Task brief ▸ The listing below should be written out exactly; please include all of it.

Given material ▸

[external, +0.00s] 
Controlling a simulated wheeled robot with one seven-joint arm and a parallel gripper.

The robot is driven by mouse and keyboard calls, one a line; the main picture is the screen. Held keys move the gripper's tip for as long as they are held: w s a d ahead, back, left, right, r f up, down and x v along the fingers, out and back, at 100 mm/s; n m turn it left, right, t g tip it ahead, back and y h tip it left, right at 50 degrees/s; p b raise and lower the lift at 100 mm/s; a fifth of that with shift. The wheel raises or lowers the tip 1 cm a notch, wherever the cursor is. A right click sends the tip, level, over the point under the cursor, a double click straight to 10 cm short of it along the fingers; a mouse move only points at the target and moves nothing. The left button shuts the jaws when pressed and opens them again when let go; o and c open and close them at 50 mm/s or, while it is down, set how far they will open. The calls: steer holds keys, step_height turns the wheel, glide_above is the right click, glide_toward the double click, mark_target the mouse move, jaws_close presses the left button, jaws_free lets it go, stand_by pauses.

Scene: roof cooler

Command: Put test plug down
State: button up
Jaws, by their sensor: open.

Solution to this task ▸
[external, +0.00s] 
Controlling a simulated wheeled robot with one seven-joint arm and a parallel gripper.

The robot is driven by mouse and keyboard calls, one a line; the main picture is the screen. Held keys move the gripper's tip for as long as they are held: w s a d ahead, back, left, right, r f up, down and x v along the fingers, out and back, at 100 mm/s; n m turn it left, right, t g tip it ahead, back and y h tip it left, right at 50 degrees/s; p b raise and lower the lift at 100 mm/s; a fifth of that with shift. The wheel raises or lowers the tip 1 cm a notch, wherever the cursor is. A right click sends the tip, level, over the point under the cursor, a double click straight to 10 cm short of it along the fingers; a mouse move only points at the target and moves nothing. The left button shuts the jaws when pressed and opens them again when let go; o and c open and close them at 50 mm/s or, while it is down, set how far they will open. The calls: steer holds keys, step_height turns the wheel, glide_above is the right click, glide_toward the double click, mark_target the mouse move, jaws_close presses the left button, jaws_free lets it go, stand_by pauses.

Scene: roof cooler

Command: Put test plug down
State: button up
Jaws, by their sensor: open.

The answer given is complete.